══ AVAILABLE DATA

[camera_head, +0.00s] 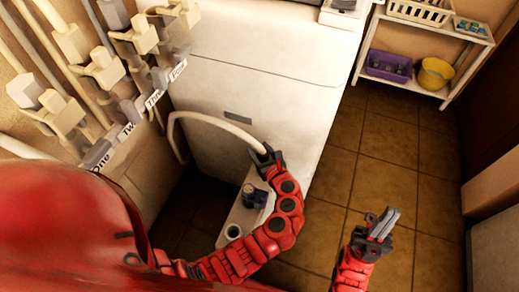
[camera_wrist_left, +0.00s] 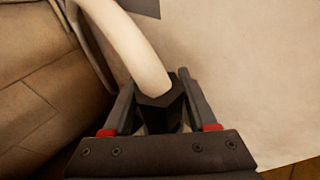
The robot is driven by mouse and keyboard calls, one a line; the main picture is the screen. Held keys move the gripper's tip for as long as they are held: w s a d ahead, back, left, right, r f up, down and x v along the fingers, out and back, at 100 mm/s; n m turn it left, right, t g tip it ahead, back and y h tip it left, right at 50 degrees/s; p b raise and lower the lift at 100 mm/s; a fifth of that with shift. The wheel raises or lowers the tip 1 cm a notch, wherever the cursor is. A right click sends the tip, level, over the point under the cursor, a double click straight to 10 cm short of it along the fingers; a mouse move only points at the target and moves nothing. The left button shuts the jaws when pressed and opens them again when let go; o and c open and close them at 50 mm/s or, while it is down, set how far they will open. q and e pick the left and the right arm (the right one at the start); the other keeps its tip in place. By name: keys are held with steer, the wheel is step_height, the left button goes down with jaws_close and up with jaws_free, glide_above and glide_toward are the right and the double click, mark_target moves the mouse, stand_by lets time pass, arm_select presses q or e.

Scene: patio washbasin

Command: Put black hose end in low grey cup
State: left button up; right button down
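My left gripper (camera_head: 264,152) is shut on the black hose end (camera_wrist_left: 160,98), at the tip of the thick white hose (camera_wrist_left: 137,45). In the head view the hose (camera_head: 215,119) arches from the wall side to that gripper, in front of the white cabinet. Below it, on a pale ledge, stand a dark blue-grey fitting (camera_head: 254,196) and a low grey round cup (camera_head: 233,231). The hose end is above and apart from both. My left forearm passes close beside the cup. My right gripper (camera_head: 388,218) is empty over the floor, its fingers close together.
Pipes with labelled valves (camera_head: 104,68) line the left wall. The white cabinet (camera_head: 265,90) stands behind my left gripper. A white shelf (camera_head: 428,88) at the back right holds a purple basket (camera_head: 388,66) and yellow bucket (camera_head: 435,74). Tiled floor is free in the middle right.

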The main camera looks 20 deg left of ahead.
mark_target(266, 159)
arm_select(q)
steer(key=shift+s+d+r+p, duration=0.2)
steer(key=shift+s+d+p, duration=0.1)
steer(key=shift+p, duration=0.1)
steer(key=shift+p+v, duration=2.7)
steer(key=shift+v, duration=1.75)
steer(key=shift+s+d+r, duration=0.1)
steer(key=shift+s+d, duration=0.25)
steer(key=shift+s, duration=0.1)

════

◆ TASK REQUIREMENTS: Return exactly the lines from the line that has "Scene: patio washbasin" to the line that has "Command: Put black hose end in low grey cup", both of them included.

◆ EXPECTED OUTPUT:
Scene: patio washbasin

Command: Put black hose end in low grey cup

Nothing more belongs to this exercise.